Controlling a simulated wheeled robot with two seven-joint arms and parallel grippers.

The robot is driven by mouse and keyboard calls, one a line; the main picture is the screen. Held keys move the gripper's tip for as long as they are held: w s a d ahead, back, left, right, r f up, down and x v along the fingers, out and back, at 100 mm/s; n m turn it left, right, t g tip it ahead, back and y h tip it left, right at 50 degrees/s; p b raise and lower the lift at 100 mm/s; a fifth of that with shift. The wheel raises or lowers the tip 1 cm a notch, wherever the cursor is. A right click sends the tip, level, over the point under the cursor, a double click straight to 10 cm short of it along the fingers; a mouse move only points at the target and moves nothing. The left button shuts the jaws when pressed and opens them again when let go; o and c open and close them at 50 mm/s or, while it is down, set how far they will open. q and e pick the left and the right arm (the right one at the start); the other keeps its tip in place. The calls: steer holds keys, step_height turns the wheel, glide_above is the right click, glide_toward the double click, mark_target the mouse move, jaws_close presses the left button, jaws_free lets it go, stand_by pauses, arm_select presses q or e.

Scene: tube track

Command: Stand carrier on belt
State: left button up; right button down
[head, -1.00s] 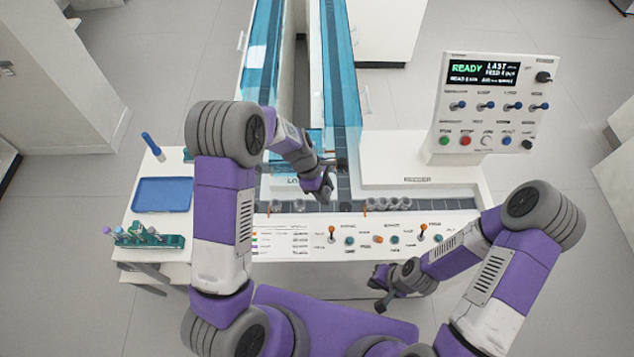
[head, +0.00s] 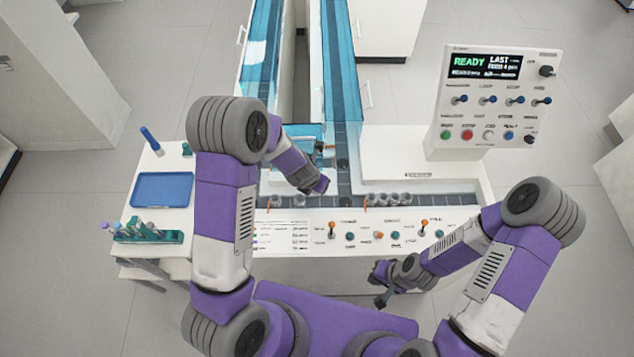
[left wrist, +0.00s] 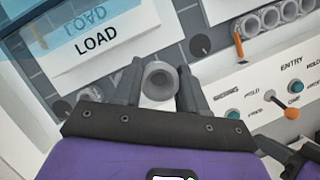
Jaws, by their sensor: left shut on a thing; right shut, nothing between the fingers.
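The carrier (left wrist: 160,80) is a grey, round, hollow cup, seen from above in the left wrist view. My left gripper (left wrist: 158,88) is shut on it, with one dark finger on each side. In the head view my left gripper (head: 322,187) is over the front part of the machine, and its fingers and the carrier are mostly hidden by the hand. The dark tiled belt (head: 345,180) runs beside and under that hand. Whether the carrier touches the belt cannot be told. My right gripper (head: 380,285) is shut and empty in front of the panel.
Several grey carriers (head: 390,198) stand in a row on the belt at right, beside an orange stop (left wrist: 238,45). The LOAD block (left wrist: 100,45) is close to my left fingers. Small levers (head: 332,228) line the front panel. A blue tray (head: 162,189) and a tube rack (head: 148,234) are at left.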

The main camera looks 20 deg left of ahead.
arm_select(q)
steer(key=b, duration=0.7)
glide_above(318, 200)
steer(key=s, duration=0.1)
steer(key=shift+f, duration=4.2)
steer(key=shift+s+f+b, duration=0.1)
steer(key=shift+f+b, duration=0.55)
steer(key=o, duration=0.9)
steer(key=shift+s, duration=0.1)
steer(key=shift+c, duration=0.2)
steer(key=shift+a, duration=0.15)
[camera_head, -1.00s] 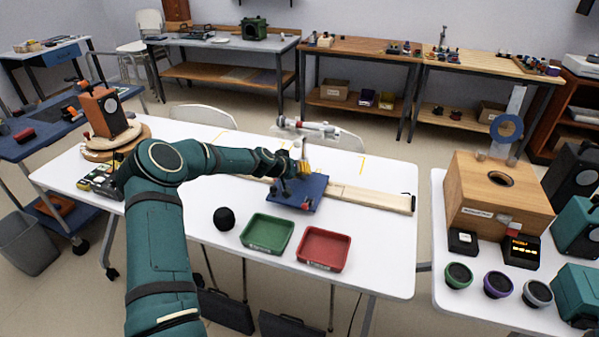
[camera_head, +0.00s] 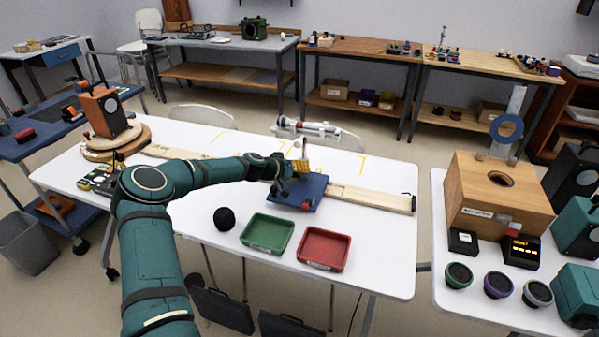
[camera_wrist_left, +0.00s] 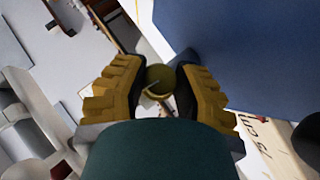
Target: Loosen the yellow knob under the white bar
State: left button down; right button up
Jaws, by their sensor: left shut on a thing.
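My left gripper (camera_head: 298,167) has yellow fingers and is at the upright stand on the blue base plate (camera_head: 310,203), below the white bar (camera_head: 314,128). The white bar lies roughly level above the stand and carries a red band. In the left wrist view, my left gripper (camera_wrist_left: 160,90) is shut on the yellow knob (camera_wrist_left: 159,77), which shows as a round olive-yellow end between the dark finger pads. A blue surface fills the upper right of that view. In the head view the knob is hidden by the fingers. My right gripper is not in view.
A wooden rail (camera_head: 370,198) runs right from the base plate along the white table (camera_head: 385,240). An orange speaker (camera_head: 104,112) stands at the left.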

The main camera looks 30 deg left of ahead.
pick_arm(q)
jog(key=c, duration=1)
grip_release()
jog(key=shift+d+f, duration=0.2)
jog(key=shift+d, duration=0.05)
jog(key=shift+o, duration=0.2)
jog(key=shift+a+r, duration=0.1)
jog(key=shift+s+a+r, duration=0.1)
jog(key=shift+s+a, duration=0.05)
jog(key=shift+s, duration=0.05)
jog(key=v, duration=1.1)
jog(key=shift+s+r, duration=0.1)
...
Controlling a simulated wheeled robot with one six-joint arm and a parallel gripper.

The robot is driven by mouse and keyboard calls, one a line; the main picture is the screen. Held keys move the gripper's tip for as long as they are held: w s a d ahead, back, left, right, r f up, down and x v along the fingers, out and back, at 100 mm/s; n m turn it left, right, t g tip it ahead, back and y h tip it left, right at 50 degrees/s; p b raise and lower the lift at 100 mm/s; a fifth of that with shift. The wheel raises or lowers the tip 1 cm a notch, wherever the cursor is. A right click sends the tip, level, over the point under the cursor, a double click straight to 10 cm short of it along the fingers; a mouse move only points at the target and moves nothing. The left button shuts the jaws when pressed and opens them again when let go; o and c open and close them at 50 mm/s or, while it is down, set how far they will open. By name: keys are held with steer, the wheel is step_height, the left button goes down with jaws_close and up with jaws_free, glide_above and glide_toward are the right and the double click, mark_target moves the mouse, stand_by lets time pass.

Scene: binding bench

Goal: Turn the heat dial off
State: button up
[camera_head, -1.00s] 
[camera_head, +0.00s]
--
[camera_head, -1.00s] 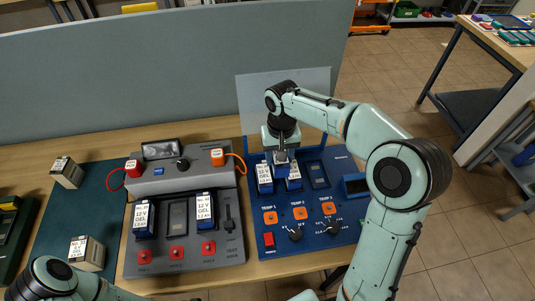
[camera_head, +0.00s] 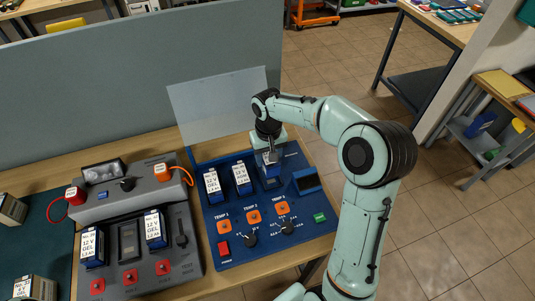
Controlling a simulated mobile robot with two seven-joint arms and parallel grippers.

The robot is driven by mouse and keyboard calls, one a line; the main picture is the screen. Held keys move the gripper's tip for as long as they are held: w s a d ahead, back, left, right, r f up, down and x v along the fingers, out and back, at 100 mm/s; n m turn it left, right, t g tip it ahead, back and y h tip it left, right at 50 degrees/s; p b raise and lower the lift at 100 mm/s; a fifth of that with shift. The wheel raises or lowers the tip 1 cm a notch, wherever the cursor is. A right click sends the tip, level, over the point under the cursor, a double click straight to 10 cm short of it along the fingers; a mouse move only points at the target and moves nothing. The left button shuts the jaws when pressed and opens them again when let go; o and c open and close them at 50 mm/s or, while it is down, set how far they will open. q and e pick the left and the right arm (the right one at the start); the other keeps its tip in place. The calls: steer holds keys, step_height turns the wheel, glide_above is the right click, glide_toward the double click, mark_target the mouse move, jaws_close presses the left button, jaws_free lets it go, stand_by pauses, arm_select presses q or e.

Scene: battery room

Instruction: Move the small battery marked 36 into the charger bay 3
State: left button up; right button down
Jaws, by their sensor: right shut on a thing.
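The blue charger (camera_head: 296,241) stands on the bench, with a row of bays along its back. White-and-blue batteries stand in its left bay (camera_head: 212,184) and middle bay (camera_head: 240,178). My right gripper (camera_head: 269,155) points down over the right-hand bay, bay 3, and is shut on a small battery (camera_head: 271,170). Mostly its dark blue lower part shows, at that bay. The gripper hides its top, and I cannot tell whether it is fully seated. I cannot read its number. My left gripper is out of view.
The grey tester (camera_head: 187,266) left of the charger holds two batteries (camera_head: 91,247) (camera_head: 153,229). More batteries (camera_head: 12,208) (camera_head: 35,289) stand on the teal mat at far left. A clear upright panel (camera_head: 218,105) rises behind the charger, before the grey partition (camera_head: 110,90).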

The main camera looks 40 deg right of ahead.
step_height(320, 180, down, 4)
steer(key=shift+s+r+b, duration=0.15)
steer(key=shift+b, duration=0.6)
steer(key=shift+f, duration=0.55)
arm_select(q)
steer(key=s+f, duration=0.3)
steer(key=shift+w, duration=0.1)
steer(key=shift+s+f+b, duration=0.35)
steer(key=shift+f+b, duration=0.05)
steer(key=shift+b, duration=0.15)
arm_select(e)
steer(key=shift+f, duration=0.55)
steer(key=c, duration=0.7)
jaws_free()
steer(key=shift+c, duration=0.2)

*Written problem:* Each line that holds the word "parallel" is to be copied.

*Answer for the task:*
Controlling a simulated wheeled robot with two seven-joint arms and parallel grippers.
Controlling a simulated wheeled robot with one six-joint arm and a parallel gripper.
Controlling a simulated mobile robot with two seven-joint arms and parallel grippers.

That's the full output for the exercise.